Allred remains one of the ideal artists to draw Marvel's characters, most particularly those that originated in the publisher's volcanic period of creation in the 1960s. It's a special treat to see him drawing so much "real world" stuff, like the scenes of Dawn and her family, which account for almost half of the book.

I have a hard time putting my finger on what it is about Allred's artwork that so reminds me of Kirby's, as Allred's lines are so much rounder and smoother, and his pages tend to lack that jagged sense of urgency. I think it has something to do with the way he so effortlessly adapts Kirby's designs into modern comic storytelling, and with the posing of his superheroes. They stand, walk, fly and fight like Kirby characters, but less violently — I get a cool, comfortable, casual Kirby vibe from Allred's Marvel work (see, I told you I had a hard time putting my finger on it).
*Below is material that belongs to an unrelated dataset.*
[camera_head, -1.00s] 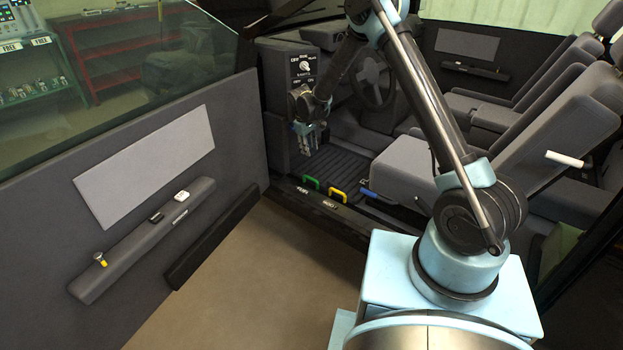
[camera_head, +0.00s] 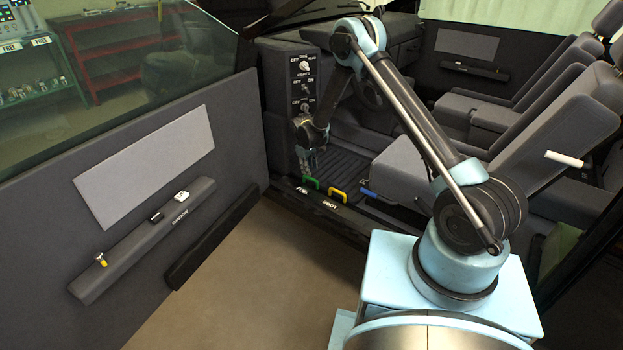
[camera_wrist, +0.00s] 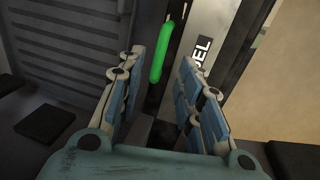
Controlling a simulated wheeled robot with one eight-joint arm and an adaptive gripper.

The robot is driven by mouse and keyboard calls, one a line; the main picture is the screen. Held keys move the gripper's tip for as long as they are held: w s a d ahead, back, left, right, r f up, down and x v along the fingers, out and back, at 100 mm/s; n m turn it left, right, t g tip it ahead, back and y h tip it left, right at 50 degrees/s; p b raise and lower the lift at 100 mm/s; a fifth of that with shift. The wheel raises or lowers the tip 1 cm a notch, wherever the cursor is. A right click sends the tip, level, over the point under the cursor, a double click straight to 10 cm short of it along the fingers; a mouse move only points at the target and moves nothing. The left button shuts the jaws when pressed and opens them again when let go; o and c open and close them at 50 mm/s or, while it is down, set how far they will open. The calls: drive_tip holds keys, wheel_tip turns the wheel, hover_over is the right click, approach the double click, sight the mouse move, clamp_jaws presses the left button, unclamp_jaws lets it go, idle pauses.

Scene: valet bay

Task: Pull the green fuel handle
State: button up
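The green fuel handle (camera_head: 310,182) sits low on the car's door sill, beside the FUEL label. In the wrist view the green handle (camera_wrist: 168,50) runs nearly upright between and beyond the fingertips. My gripper (camera_head: 311,168) is just above the handle in the head view. In the wrist view my gripper (camera_wrist: 162,75) is open, its fingers apart on either side of the handle's line. I see no contact with the handle.
A yellow handle (camera_head: 338,195) is to the right of the green one, near the BOOT label. A blue lever (camera_head: 369,193) is by the seat. A dashboard panel with switches (camera_head: 304,85) rises close behind my gripper. The open door (camera_head: 150,170) is at the left.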

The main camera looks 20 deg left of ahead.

Slott's plot is well-constructed and does a fine job of introducing a new character, re-introducing the old one, and setting up one hell of an elaborate meet-cute between the couple that will apparently star in the series. I got a very Douglas Adams vibe from some of the space stuff — a character named "The Incredulous Zed" summons the Surfer to rescue the resort planet of The Impericon, with luxury suites so big they have their own moon, from disaster.

If one regards Marvel's "All-New" initiative as an extended period of trying out new things to see what works, then this week brings at least two more success stories.